══ EXERCISE DATA

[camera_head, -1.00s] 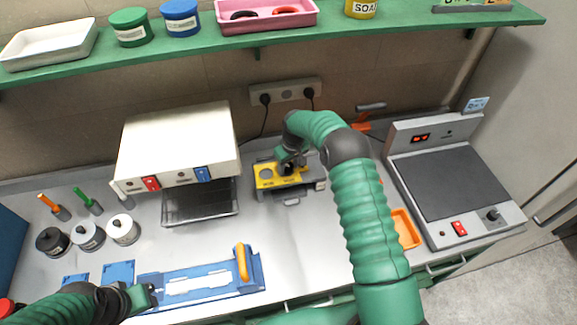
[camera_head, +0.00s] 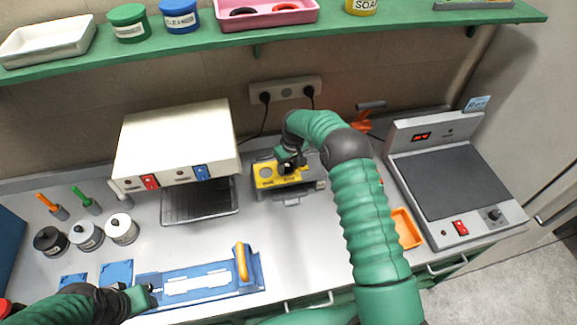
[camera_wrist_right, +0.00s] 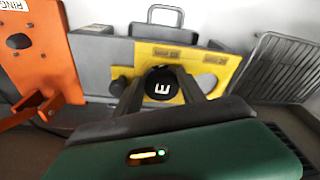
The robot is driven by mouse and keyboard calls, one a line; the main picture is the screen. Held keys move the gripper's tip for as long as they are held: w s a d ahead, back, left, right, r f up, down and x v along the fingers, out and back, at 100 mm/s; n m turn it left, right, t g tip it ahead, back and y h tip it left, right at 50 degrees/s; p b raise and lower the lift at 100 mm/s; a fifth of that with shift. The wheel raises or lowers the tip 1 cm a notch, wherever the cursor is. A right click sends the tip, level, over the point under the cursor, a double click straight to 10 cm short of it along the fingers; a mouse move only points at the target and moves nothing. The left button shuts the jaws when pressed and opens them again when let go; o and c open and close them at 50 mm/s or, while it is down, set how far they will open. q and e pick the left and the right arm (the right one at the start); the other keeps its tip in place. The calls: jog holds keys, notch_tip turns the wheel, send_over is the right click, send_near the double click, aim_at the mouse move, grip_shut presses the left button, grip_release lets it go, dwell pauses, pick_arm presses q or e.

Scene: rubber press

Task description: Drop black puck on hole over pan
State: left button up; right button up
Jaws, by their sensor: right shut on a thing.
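A black puck (camera_wrist_right: 163,86) with a white mark sits between the fingers of my right gripper (camera_wrist_right: 163,92) in the right wrist view. The fingers are shut on it, over the yellow plate (camera_wrist_right: 178,62) of a grey press. In the head view, my right gripper (camera_head: 290,166) is at the right part of the yellow plate (camera_head: 268,183). A round hole shows at the plate's left part. The hole under the puck is hidden, and I cannot tell whether the puck touches the plate.
A white oven (camera_head: 178,140) with a wire rack (camera_head: 200,200) stands left of the press. A hot plate (camera_head: 450,182) and an orange tray (camera_head: 406,230) are at the right. Several small pots stand at the left. The counter between the rack and press is clear.

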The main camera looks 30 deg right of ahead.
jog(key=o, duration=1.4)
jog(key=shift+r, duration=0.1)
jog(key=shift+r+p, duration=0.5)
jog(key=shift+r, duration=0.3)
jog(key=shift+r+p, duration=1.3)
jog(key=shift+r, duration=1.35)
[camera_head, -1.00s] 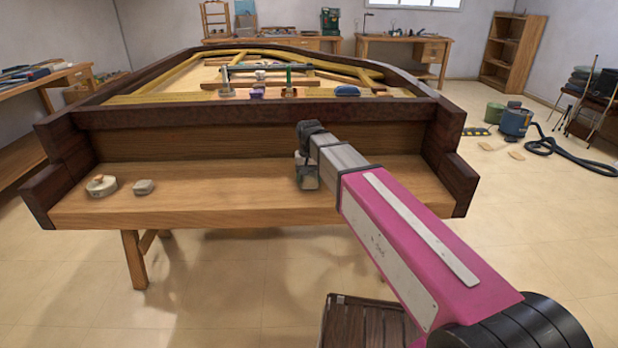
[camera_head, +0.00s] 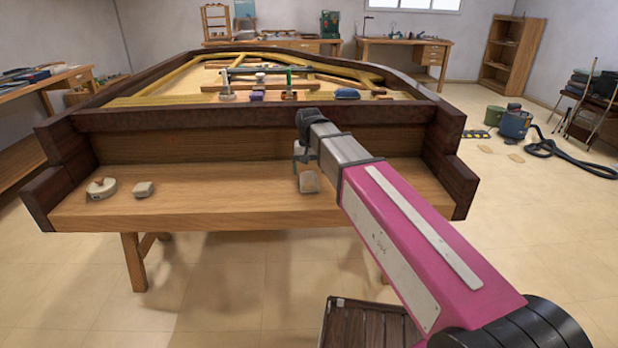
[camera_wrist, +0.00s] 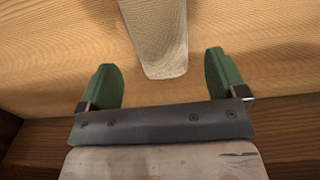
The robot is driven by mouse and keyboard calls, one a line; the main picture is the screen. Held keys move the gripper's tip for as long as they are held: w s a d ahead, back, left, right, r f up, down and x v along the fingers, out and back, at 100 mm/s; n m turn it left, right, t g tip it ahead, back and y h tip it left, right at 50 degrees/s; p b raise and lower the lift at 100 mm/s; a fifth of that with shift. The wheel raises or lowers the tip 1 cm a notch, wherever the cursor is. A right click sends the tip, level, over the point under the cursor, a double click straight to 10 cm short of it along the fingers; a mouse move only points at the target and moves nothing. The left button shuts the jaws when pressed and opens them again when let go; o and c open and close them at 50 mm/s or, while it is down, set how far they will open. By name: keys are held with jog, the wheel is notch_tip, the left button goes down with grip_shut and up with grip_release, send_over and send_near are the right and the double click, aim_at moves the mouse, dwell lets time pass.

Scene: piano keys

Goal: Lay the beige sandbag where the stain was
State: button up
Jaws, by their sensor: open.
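The beige sandbag (camera_head: 309,183) rests on the bare wooden shelf at the front of the piano case, right of the middle. In the wrist view the pale woven bag (camera_wrist: 157,40) lies past the fingertips, between their lines and apart from both. My gripper (camera_head: 304,162) is just above and behind the bag in the head view, partly hidden by my own arm. No stain shows on the visible wood.
A round pale object (camera_head: 101,188) and a small beige-grey block (camera_head: 143,189) sit at the shelf's left. The dark front rail (camera_head: 200,118) stands behind the shelf, and dark side blocks close both ends. The shelf's middle is clear. A slatted dark seat (camera_head: 365,325) is below.

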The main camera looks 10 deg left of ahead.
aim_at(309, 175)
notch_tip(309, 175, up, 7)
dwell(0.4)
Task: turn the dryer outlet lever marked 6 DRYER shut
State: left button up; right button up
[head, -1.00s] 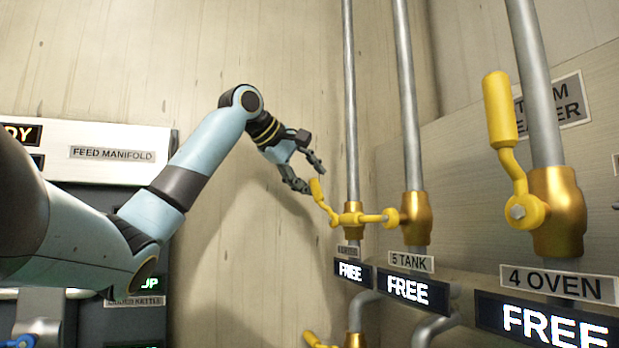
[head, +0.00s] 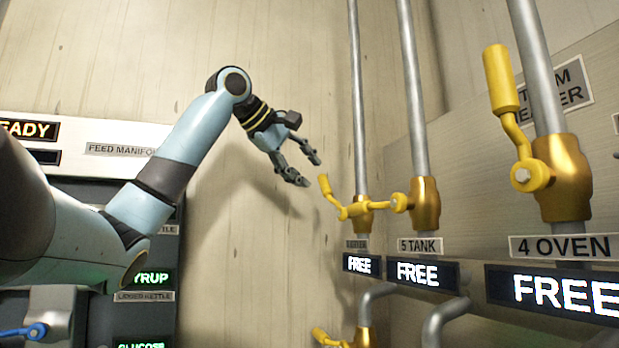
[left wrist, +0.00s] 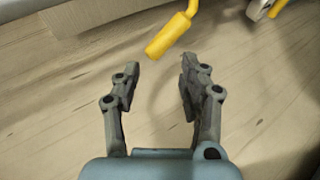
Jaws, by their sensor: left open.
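The dryer outlet lever (head: 329,190) is a yellow handle on a brass valve at the far pipe. Its small label (head: 355,243) is too blurred to read fully, and the display (head: 361,264) under it reads FREE. The handle points up and to the left. My left gripper (head: 312,171) is open and empty, just left of and above the handle tip, apart from it. In the left wrist view the yellow handle (left wrist: 168,36) lies beyond the open fingertips (left wrist: 160,75), not between them. My right gripper is not in view.
The 5 TANK valve (head: 424,203) and the 4 OVEN valve (head: 562,178) stand to the right, with FREE displays below. Another yellow lever (head: 328,338) shows low down. The feed manifold panel (head: 100,150) is at left. The wall behind my gripper is bare.

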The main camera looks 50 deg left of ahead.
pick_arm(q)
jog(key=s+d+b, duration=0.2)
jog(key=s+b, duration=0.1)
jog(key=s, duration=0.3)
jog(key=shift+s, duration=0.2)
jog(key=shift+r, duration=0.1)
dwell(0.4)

════

** PROBLEM DETAILS **
Repeat verbatim the range of lines that opens at the line containing "[left wrist, +0.00s]" and closes at the last line of the entries, excluding all pictures.

** RESPONSE BELOW **
[left wrist, +0.00s] 
Jaws, by their sensor: left open.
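The dryer outlet lever (head: 329,190) is a yellow handle on a brass valve at the far pipe. Its small label (head: 355,243) is too blurred to read fully, and the display (head: 361,264) under it reads FREE. The handle points up and to the left. My left gripper (head: 312,171) is open and empty, just left of and above the handle tip, apart from it. In the left wrist view the yellow handle (left wrist: 168,36) lies beyond the open fingertips (left wrist: 160,75), not between them. My right gripper is not in view.
The 5 TANK valve (head: 424,203) and the 4 OVEN valve (head: 562,178) stand to the right, with FREE displays below. Another yellow lever (head: 328,338) shows low down. The feed manifold panel (head: 100,150) is at left. The wall behind my gripper is bare.

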The main camera looks 50 deg left of ahead.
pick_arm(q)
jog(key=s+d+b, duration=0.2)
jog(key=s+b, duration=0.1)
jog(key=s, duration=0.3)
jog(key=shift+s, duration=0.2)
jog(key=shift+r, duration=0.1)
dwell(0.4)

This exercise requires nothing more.